One web analysis application, designed
by Black Pearl, uses an artificial intelligence model. The
program helps on-line sellers predict which prospective customers
are likely spenders - and generates ideas to keep them around.
"Based on what a customer does, clickstream data (the
series of clicks made by a visitor) shows certain types of
proclivities," explains Lisa Hammitt, Black Pearl's chief
technology and executive officer. The AI-based program costs
between US$200,000 and US$2 million - not cheap. Then again,
Black Pearl sells the software mostly to financial services
companies, telco providers and large manufacturers. Merrill
Lynch, for one, rolled out the application this past spring.
Brokers use the software to recommend courses of action, based
on real-time events, to their high-net-worth customers. According
to Hammitt, the software saves brokers up to six hours of
research time. (Officials at Merrill Lynch would not deny
or confirm that number.)
Is Recency a Word?
Scores of on-line merchants have started
placing a high value on recency, the duration between visits.
At the same time, stickiness, the length of stay per visit,
has lost some luster as an e-metric. Why? As in the real world,
merchants don't want customers hanging around all day - particularly
if they're just looking. Bruce Richardson, senior vice-president
of research strategy for AMR Research, points out that a high
level of stickiness does not give a true picture of customer
retention. "I use MyYahoo all the time, but I never buy
a thing from Yahoo," he says. "They know who I am,
know my age, but they are probably unable to figure out why
I'm not buying, even though their site is sticky for me."

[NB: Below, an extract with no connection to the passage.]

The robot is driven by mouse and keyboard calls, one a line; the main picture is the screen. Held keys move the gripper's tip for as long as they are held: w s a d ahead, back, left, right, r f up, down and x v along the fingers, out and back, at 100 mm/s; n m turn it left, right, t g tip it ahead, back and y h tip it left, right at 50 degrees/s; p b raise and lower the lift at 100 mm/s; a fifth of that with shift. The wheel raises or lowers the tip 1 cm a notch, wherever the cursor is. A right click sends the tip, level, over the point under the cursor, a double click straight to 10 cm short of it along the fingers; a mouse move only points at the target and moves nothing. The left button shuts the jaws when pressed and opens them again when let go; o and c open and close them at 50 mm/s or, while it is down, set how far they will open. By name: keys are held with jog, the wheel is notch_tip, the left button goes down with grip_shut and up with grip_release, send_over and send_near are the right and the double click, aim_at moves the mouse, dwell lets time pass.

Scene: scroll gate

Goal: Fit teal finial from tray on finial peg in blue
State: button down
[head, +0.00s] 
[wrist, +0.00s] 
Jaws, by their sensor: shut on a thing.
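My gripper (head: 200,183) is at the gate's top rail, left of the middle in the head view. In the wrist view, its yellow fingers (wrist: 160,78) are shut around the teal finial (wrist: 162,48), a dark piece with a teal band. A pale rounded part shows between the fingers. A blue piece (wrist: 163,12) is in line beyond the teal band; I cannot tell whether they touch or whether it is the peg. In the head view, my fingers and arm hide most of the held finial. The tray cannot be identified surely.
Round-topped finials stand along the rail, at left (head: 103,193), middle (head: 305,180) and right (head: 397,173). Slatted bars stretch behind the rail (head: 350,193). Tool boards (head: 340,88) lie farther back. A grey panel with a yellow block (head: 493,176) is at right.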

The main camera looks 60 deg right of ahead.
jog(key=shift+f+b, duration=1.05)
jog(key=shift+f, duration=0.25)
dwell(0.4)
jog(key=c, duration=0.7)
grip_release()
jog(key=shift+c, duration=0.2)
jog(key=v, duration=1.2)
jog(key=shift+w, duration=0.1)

Indeed, some analysts claim it's a bad
idea to put too much stock in any e-metric - even in more-refined
metrics like recency and browse-to-buy ratio. "Drawing
conclusions from analytics takes a lot of supposition,"

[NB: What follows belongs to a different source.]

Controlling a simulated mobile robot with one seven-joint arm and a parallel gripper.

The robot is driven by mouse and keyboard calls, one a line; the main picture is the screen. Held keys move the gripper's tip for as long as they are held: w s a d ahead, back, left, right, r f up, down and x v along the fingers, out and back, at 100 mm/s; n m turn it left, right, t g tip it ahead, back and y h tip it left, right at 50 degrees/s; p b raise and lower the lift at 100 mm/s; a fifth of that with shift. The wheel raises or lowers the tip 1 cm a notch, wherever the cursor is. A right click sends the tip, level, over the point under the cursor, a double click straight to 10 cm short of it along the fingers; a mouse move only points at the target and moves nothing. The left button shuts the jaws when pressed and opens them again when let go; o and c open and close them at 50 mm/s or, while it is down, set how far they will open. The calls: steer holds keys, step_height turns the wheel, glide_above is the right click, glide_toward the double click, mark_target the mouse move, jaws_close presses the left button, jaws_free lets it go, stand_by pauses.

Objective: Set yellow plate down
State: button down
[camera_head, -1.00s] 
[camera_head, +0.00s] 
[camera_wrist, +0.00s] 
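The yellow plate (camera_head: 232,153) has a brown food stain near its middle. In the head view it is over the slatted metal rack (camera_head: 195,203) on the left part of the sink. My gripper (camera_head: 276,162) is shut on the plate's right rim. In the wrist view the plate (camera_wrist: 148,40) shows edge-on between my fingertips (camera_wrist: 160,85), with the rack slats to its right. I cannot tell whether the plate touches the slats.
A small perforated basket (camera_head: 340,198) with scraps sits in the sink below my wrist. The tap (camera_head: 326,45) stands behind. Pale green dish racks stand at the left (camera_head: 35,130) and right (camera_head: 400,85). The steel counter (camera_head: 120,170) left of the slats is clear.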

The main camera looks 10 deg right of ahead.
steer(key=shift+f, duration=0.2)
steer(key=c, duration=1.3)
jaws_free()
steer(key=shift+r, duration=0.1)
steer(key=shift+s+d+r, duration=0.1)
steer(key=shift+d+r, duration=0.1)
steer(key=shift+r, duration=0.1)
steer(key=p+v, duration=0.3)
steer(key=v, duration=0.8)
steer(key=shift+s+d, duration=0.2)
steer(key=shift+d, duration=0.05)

insists Charles King, a senior industry analyst with Zona
Research, a technology research firm in California.
King says that far more people use the
Internet for research than buying. "You can't simply
say 42 percent of people hit this page and then abandoned
their shopping cart, so there must be something wrong with
the page or the process," argues King.
Still, if there's one thing CFOs
do, it's measure. So it's unlikely they're going to stop using
web analytics - particularly as those analytics get more accurate.
Even without hard ROI numbers, one can get considerable mileage
out of web analysis software. "We've been able to explain
to advertisers how our revamped site is doing and why the
changes we made were smart," one user claims. "The
software makes it easier for us to keep advertisers and users
happier." 
Karen J Bannan is a contributing editor
at eCFO |
Playing in Traffic
In the early days of e-commerce - way
back in 1998 - traffic logs for websites were important because
they were used to set advertising rates. Today, advertisers
look to one of the big web traffic reporting specialists -
for example, Jupiter Media Metrix and Nielsen/NetRatings.

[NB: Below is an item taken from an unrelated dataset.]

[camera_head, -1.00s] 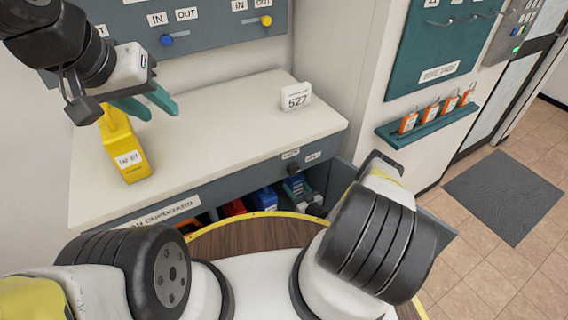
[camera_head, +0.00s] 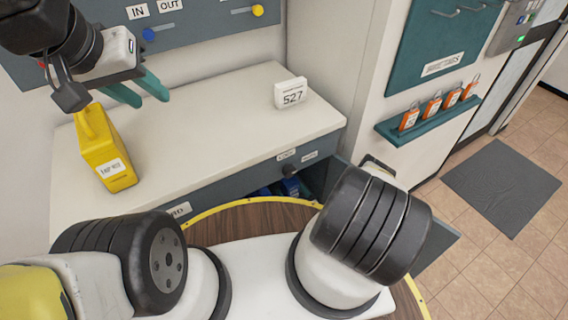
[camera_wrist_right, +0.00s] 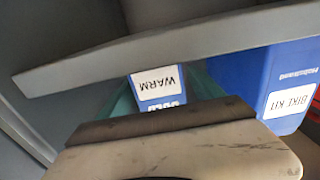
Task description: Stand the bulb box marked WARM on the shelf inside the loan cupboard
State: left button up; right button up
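The loan cupboard (camera_head: 235,170) is the grey unit under the white counter. Its opening shows only partly in the head view, behind my base and right arm. In the right wrist view the blue bulb box marked WARM (camera_wrist_right: 160,84) is between the teal fingers of my right gripper (camera_wrist_right: 165,90), which touch its sides. Its label appears upside down, and its lower part in the picture is hidden. A grey shelf edge (camera_wrist_right: 130,52) crosses the picture right beside the box; I cannot tell if they touch. My left gripper (camera_head: 152,98) is open and empty above the counter.
A blue bike kit bin (camera_wrist_right: 265,75) is close beside the box. Orange padlock-like tags (camera_head: 432,105) stand on a teal ledge.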

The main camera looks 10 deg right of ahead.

Nevertheless, there's still plenty that site managers can
glean from plain old traffic logs.
Admittedly, basic logs aren't known to
give a detailed picture of consumer psychology (see main story).
For a website, the main role of which is to provide information,
however, visitors' reaction to content and design is what
matters. Starting from around US$100 a month, traffic logs
identify the pages that are most popular, and the pages visitors
spend the most time on. You also get a geographical breakdown
of where visitors come from.
Traffic logs can also be a boon to the
back-end support team. Data from traffic tracking can help
identify peak usage times for a website, enabling site administrators
to staff up when traffic spikes.
The logs can also help justify infrastructure
purchases, aid in renegotiations for bandwidth costs, and
provide leverage when dealing with advertisers. "Web
analytics can help you improve on-line interactions,"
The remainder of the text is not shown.